When asked about attracting investment and boosting the economy, Jaber said: “The reality now is that we need to reach the situation where there is stability that will allow the Lebanese army, so the (Israeli) aggression has to stop.”

Over the past few years, Lebanon has witnessed one catastrophe after another: one of the world’s worst economic meltdowns, the largest non-nuclear explosion in its capital’s port, a paralyzed parliament and a war with Israel.

A formal mechanism was put in place between Lebanon and Israel to maintain a ceasefire and the plan to disarm Hezbollah in areas below the Litani river.

But, the minister said, Israel’s next step is not always so predictable.

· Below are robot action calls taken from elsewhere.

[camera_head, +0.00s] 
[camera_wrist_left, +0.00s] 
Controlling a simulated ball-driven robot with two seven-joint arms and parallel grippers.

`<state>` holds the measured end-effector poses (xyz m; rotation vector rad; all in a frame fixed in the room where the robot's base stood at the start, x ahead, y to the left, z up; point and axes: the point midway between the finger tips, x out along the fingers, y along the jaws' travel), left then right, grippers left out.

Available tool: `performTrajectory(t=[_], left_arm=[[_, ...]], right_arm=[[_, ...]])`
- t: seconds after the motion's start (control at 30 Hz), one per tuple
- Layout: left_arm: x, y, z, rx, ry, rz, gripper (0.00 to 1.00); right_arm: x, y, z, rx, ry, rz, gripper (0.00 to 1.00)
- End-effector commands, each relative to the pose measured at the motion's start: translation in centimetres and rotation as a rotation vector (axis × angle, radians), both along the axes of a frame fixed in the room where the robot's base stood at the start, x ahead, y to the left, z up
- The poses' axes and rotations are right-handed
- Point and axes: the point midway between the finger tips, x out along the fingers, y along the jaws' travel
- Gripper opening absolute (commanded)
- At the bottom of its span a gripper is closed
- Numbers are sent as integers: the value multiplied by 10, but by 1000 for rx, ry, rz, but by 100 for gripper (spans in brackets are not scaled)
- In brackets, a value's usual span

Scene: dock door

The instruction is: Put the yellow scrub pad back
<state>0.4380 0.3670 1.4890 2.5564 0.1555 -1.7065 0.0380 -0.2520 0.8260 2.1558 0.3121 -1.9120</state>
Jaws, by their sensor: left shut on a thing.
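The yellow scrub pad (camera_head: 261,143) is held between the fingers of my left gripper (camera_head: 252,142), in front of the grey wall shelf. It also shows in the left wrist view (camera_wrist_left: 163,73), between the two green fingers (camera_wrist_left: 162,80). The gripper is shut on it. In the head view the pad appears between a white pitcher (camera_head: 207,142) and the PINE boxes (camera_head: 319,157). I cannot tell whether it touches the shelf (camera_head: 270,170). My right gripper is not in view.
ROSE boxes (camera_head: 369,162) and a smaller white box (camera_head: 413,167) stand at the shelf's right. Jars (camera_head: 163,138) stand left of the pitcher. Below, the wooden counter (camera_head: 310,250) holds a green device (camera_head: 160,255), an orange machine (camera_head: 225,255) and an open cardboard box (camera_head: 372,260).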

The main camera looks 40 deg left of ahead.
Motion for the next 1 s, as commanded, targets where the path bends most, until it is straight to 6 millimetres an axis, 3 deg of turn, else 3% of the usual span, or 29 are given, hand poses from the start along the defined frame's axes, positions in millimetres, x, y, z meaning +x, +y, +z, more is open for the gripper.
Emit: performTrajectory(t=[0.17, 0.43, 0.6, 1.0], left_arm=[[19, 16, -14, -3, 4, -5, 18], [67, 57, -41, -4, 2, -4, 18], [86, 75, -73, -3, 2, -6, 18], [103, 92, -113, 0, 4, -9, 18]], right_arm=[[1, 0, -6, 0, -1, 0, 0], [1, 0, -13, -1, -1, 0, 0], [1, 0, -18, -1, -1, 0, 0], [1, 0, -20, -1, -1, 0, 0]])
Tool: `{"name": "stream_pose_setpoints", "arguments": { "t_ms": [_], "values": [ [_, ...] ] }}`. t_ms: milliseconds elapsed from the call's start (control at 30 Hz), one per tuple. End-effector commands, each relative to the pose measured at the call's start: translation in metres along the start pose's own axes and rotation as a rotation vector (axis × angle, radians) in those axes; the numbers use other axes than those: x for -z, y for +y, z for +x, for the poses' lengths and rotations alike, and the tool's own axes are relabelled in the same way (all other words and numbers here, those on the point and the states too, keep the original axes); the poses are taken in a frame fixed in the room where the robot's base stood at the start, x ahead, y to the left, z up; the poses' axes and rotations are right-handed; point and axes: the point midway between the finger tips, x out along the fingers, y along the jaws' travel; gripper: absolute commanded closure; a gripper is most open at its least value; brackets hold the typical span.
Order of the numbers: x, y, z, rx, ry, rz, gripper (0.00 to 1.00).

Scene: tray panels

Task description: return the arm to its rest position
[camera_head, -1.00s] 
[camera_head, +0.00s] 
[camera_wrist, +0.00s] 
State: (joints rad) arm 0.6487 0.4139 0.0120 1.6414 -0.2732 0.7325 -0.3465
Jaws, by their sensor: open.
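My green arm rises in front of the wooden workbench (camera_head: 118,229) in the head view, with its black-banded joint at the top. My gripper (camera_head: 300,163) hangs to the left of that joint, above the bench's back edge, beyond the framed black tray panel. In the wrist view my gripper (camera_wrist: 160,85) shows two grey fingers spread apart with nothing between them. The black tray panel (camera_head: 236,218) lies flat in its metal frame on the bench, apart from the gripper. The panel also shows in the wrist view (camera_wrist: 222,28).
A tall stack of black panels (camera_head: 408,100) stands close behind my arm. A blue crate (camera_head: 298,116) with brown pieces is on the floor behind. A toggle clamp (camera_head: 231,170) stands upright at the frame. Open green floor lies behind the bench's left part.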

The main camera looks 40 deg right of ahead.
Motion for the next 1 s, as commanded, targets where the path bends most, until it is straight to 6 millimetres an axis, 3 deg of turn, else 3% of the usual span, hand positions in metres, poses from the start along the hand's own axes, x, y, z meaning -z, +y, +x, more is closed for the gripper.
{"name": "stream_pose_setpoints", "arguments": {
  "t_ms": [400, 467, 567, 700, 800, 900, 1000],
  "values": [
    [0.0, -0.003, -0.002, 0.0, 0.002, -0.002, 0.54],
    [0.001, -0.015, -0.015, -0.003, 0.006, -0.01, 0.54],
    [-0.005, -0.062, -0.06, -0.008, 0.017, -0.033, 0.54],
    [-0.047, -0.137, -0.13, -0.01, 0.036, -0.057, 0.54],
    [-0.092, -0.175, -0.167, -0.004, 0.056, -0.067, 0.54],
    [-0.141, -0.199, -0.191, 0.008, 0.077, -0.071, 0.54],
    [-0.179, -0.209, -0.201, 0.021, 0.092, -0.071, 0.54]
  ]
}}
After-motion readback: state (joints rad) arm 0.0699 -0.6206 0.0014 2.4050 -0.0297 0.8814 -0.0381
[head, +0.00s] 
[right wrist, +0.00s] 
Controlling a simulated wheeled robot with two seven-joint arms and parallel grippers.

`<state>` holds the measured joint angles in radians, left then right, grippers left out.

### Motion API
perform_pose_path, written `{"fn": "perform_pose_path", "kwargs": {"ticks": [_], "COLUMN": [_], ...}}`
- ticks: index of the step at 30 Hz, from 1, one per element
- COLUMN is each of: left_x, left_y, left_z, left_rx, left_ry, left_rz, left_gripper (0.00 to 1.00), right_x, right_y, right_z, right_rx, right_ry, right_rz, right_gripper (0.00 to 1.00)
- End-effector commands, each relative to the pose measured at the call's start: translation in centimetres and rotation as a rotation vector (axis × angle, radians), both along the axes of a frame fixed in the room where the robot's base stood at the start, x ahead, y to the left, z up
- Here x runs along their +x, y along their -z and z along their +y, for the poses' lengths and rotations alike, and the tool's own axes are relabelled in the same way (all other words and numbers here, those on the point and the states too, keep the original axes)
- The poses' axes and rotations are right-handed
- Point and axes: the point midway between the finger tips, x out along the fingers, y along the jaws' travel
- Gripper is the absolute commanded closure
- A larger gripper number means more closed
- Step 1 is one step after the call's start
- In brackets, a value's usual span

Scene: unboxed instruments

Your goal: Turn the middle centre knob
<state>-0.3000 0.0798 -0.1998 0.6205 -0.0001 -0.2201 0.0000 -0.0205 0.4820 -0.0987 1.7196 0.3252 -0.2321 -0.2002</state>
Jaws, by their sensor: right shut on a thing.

“They’re actually putting pressure on the whole region. So, a lot of effort is being put on that issue,” he added.

“There are still attacks in the south of the country also, so stability is a top necessity that will really succeed in pushing the economy forward and making the reforms beneficial,” he said.

Lawmakers had also enacted reforms to overhaul the banking sector, curb the cash economy and abolish bank secrecy, alongside a bank resolution framework.

Jaber also stressed that the government had recently passed a “gap law” intended to help depositors recover funds and restore the banking system’s functionality.

“One of the priorities we have is really to deal with all the losses of the war, basically reconstruction … and we have started to get loans for reconstructing the destroyed infrastructure in the attacked areas.”

As Hezbollah was battered during the war, Lebanon had a political breakthrough as the army’s general, Joseph Aoun, was inaugurated as president. His chosen prime minister was the former president of the International Court of Justice, Nawaf Salam.

This year marks the first time a solid delegation from the country makes its way to Davos, with Salam being joined by Jaber, Economy and Trade Minister Amr Bisat, and Telecoms Minister Charles Al-Hage.

“Our priority is to really regain the role of the state in all aspects, and specifically in rebuilding the institutions,” Jaber said.